Depois que a poeira baixou, foi fácil entender porque Elizabeth II e a Monarquia eram alvos destes contestadores gratuitos: eles eram simplesmente maravilhados por elas. E a contestação vendia discos, bottons e camisetas, porque a verdadeira rebeldia, lá no fundo,  esconde o propósito capitalista de uma vida burguesa e confortável. 

Algum tempo depois, era chegada a hora da banda Crossroads, resultado da tal catarse artística, fazer seu último show em Curitiba.  Escolhemos uma data histórica, era 31 de agosto de 1997, e o DJ do Arcadas do Rock anunciou o falecimento da princesa Diana.  É constrangedor assumir,  mas dentro do bar, houve um certo regozijo com o fato.  O desprezo pela Monarquia tinha ali uma noite de vitória, uma dança sem sentido sobre dois cadáveres que certamente eram desafetos da Família Real, mas para nós não importava. Reis, rainhas e princesas não passavam de algo medieval e distante de qualquer realidade possível. 

Jovens e rebeldes, acreditávamos em várias coisas. Alguns acreditavam até em uma sociedade alternativa, a la Raul Seixas.  Não era o meu caso, com todo respeito, Raul não me convencia. Eu apenas seguia com uma intrigante dúvida a respeito de convicções que eram gritadas por jovens bêbados aos quatro ventos, com guitarras distorcidas, gelo seco, álcool, drogas e roupas pretas.  No final, descobrimos que nenhum de nós tinha plena convicção de nada, pois o jovem não dispõe deste predicado. Convicções são opressoras demais.

O longevo reinado de Elizabeth II está longe de ser um conto de fadas. Mas se há algo que invejo, é o senso de ordem da comunidade Monárquica. Uma ordem que não conhecemos por aqui, pois a República nos tirou essa chance em 1889, quando escravagistas de carteirinha despacharam a Família Imperial em plena madrugada, mar adentro. Em 1993 houve por aqui um plebiscito mal explicado e a maioria dos ignorantes à época escolheu o presidencialismo.  Um mal-feito calculado para dar errado, como deu.  

Com a Internet, Elizabeth II se tornou ainda mais popular. Ao lado de Keith Richards e outros longevos ícones da cultura pop, ela se posiciona como uma elegante e constante anedota. Pra não dizer eterna.

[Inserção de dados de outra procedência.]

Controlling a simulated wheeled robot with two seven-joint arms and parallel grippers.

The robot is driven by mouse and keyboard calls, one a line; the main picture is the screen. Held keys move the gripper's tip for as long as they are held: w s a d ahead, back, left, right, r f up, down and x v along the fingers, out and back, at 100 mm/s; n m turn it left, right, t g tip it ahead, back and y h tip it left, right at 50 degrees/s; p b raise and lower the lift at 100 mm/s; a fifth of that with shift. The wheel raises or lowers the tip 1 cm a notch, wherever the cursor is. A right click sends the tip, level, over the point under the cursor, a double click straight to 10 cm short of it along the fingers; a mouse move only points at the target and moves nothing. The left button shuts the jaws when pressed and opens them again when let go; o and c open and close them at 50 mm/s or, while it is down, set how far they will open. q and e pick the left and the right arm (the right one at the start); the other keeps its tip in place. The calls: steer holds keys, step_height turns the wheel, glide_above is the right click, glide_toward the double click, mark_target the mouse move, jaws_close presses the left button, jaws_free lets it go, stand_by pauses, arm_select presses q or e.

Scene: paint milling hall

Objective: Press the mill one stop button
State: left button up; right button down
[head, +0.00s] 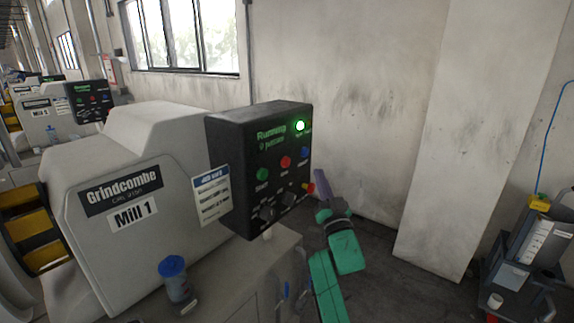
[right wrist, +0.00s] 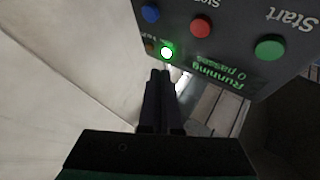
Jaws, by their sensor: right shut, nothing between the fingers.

Infelizmente a Internet também arrasta aqueles que ainda não se livraram dos hormônios embutidos no heavy metal, punk e psicodelismo.  Com a morte da rainha, pipocaram discursos sobre o apartheid na África, sobre as Malvinas, sobre como Diana era maltratada e outros.  O rebelde adolescente histórico, infelizmente não está mais nos bares escuros, agora ele tem uma poderosa arma de passar vergonha em suas mãos, o smartphone. Mas se algo que a Monarquia inglesa nos ensinou, é a não perder tempo tentando explicar o óbvio a quem o óbvio não se manifesta claramente.

Também surgem os inimigos da Monarquia, amigos da guilhotina,  aqueles que acham caro bancar a estrutura da Família Real, com seus castelos, propriedades e tudo mais. Na Inglaterra, pode-se até questionar o custo, mas não o benefício turístico de se ter um rito monárquico pra chamar de seu.  Eu trocaria bancar a família real, se eles toparem bancar o Congresso brasileiro. Quem perder no palitinho fica com o STF. 

Felizmente, não são todos assim. O fato é que os ingleses já tem outro soberano, os ritos fúnebres passarão e a vida seguirá no reino com a bela lembrança da rainha que conhecemos como “a que viu de tudo nessa vida”.  A despeito dos dramas desnecessários, Elizabeth manteve-se firme e é uma das últimas líderes autênticas do século XX a se despedir. Para nós, sobra a pobreza de termos presidentes, deputados e senadores.  

Em tempo: os verdadeiros artistas prestaram suas homenagens à Rainha, inclusive o Iron Maiden.

Boa sorte ao Rei.

Obrigado pelas leituras e  até a próxima!